There's no more fertile field in which to contemplate textualism and originalism these days than the Second Amendment. In Michigan, one need look no further than this amicus brief (PDF) authored by former Michigan Supreme Court justice Cliff Taylor, in the case about the right to carry weapons openly in public libraries, Capital Area District Library v Michigan Open Carry Inc. In it, Taylor cites law review articles by two of his former colleagues, Chief Justice Young's, "A Judicial Traditionalist Confronts Justice Brennan's School of Judicial Philosophy," 33 Okla. City U. L. Rev. 263, 272-273 (2008), and Justice Markman's, "An Interpretivist Judge and the Media," 32 Harv. J. of L. and Pub. Pol. 149 (2009). The brief is not aimed at so much at shooting down the right to bear arms in libraries as at defending a view of statutory construction:
Notably, the brief supports conclusion and reasoning of the dissent (PDF) by Granholm appointee Elizabeth Gleicher over the majority opinion (PDF) of her COA colleagues Jane Beckering and Henry Saad.
This Court has spent well over a decade instructing lower courts to read statutes as the Legislature actually wrote them rather than to go beyond the plain language in search of what the Legislature must have "really" intended. Contrary to that instruction, the Court of Appeals majority in this case ruled that when a party invokes the doctrine of "implied field preemption,"a court must look far beyond the language actually used by the gislature to specify the reach of a statute and must instead apply a malleable four-part test to determine how far the Legislature really intended the statute to reach. The Court of Appeals' decision is a serious departure from this Court's statutory interpretation jurisprudence. It threatens to return Michigan to an era of statutory construction "where the decisions were highly unpredictable, inconsistent, and virtually any claim was a possible winner" - a regime this Court has worked to eliminate.

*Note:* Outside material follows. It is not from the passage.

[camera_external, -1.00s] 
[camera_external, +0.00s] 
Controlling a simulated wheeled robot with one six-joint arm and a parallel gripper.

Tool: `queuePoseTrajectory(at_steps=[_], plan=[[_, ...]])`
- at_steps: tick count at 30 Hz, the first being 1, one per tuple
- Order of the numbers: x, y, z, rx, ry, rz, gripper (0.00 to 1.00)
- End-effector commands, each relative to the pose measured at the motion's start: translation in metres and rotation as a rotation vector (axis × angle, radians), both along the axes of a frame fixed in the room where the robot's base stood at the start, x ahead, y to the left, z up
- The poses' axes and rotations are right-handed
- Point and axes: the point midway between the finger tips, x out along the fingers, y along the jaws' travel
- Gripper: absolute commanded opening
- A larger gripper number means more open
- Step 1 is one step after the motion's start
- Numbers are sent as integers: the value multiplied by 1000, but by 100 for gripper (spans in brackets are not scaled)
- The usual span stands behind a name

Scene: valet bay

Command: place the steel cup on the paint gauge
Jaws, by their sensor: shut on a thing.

Meanwhile, a Princeton historian harks back to ancient Greece to inform us about what she believes our forefathers really thought about guns in the public square, in this post at The New Yorker:
The pioneers of citizen armies were also pioneers of withdrawing weapons from the places of civilized life. The ancient Greek armies were manned exclusively by citizens who brought their own weapons into battle. Getting to serve in an élite combat unit required being wealthy enough to afford to buy one’s own armor. It was this vision of citizen militias, further developed by the Romans, that went on to inspire the English revolutionaries of the seventeenth century and the American revolutionaries of the eighteenth—so shaping the values expressed in the Second Amendment.
Nevertheless, when one early-nineteenth-century American reflected on what the new American Republic could learn from the ancient Greeks, he drew attention to another feature that was widespread in their politics: refraining from carrying weapons in public spaces. In some cities, this was a matter of custom, in others it was a matter of law. Citizens carried their weapons abroad when serving in the military for public defense. But, even in these cities, it was believed that carrying weapons at home would be tantamount to letting weapons, not laws, rule.This point is emphasized in a study of ancient-Greek laws attributed to Benjamin Franklin, though apparently composed by the founding editor of the Western Minerva, who published it in 1820. The laws, the author insisted, “apply with peculiar energy and propriety to the circumstances of the United States.” Number fifteen in this collection of a hundred “principles of political wisdom,” drawn from the school of Pythagoras, legislators for Greek settlements on the Italian mainland, was this: “Let the laws rule alone. When weapons rule, they kill the law.”